Für ihre Ideen und Expertise wird Miller-Idriss auch außerhalb des Wissenschaftsbetriebs geschätzt. Sie spricht regelmäßig vor dem US-Kongress oder informiert Politik, Bildungseinrichtungen, Sicherheits- und Geheimdienste in den USA und anderen Ländern sowie die Vereinten Nationen über neue extremistische Entwicklungen und zu möglichen Präventionsstrategien. Im September 2022 erst war Miller-Idriss im Weißen Haus zu Gast und hielt eine Rede bei der von US-Präsident Joe Biden initiierten „United We Stand“-Konferenz zur Bekämpfung von durch Hass angestachelter Gewalt.

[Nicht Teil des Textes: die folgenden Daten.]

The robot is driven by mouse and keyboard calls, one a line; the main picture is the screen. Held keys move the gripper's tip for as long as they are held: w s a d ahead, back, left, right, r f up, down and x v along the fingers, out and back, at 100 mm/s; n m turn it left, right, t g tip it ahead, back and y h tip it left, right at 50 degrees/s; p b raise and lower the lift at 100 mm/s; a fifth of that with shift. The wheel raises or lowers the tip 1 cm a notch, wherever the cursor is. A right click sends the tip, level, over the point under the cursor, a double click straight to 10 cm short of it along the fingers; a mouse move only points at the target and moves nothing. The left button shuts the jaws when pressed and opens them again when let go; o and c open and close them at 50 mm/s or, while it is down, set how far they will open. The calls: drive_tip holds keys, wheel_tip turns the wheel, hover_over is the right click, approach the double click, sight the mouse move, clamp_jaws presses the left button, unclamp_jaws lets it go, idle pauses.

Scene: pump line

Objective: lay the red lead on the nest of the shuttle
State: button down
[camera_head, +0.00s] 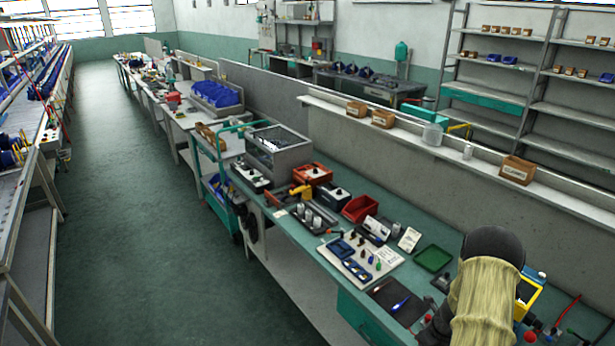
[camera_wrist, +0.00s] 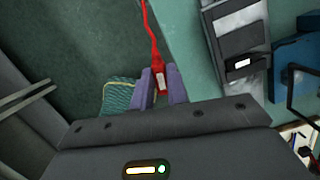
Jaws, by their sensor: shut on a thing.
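In the wrist view my gripper (camera_wrist: 160,84) is shut on the plug end of the red lead (camera_wrist: 158,72). The plug is red with a pale label, and its cable runs up out of the top of the picture. A grey slotted fixture (camera_wrist: 228,40) lies to the right of the gripper, apart from the plug. It has dark parts and a white label; I cannot tell for sure whether it is the shuttle with its nest. In the head view my arm covers the bottom right, and my gripper is not clearly seen there.
A blue block (camera_wrist: 294,68) stands right of the fixture. A teal ribbed piece (camera_wrist: 117,97) shows left of the fingers. In the head view the bench holds a white board (camera_head: 362,265), a green tray (camera_head: 433,258) and a red bin (camera_head: 360,208). The aisle floor (camera_head: 190,260) is clear.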

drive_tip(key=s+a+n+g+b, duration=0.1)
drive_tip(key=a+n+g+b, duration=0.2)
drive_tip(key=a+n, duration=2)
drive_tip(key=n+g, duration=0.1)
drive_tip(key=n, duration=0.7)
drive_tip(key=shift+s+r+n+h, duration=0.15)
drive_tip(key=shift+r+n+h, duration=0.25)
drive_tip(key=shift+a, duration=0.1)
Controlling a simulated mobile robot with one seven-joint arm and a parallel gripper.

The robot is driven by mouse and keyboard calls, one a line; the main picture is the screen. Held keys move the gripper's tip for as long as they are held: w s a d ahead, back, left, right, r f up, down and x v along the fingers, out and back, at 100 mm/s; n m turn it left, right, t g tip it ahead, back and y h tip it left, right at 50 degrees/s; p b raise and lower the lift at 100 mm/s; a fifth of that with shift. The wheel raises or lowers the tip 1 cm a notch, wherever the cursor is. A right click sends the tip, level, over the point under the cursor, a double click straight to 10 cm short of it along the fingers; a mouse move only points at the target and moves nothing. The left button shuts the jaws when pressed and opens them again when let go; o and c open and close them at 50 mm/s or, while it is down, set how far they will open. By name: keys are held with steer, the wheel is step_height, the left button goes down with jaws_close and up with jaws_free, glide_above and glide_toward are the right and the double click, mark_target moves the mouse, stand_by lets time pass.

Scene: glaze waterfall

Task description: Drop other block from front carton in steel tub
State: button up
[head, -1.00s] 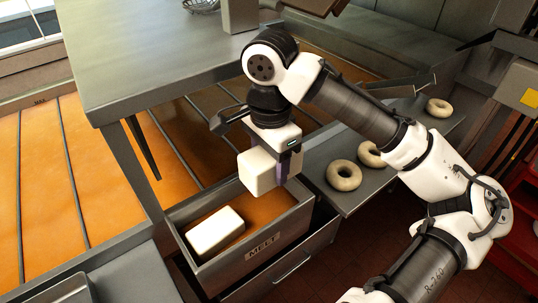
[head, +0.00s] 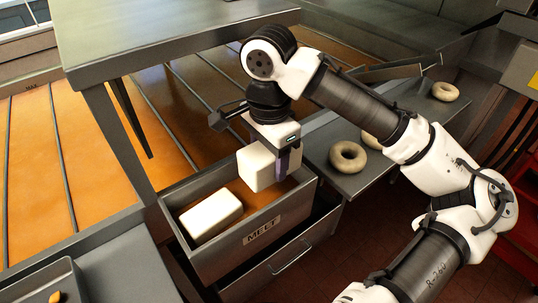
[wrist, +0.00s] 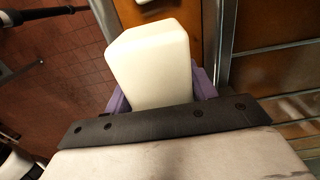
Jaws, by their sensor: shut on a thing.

Als wichtigen Impulsgeber für ihre Arbeit nennt Miller-Idriss das Humboldt Residency-Programm. Ein Programm, bei dem von der Humboldt-Stiftung geförderte und andere Forschende zusammen mit Personen aus den Bereichen Wirtschaft, Kultur, Gesellschaft und Journalismus an einem gemeinsamen Thema arbeiten. Im Sommer 2022 hat Miller-Idriss das Programm zum Thema „Sozialer Zusammenhalt“ geleitet.
Wann Zusammenhalt schadet
„Ein wichtiger Punkt, der in den Diskussionen aufkam, war, dass es – bei aller Bedeutung des sozialen Zusammenhalts – auch ein Zuviel davon geben kann“, sagt Miller-Idriss. Einerseits sei der soziale Zusammenhalt derzeit durch Verschwörungserzählungen, Propaganda und Desinformation akut bedroht. Gleichwohl könne zu viel Homogenität in einer Gesellschaft auch schädlich sein, weil eine Gesellschaft auch von Abweichung und der Unterschiedlichkeit verschiedener Gruppen lebe. „Sozialer Zusammenhalt muss Minderheiten mit einschließen, ohne diese zwanghaft assimilieren zu wollen“, betont die Wissenschaftlerin.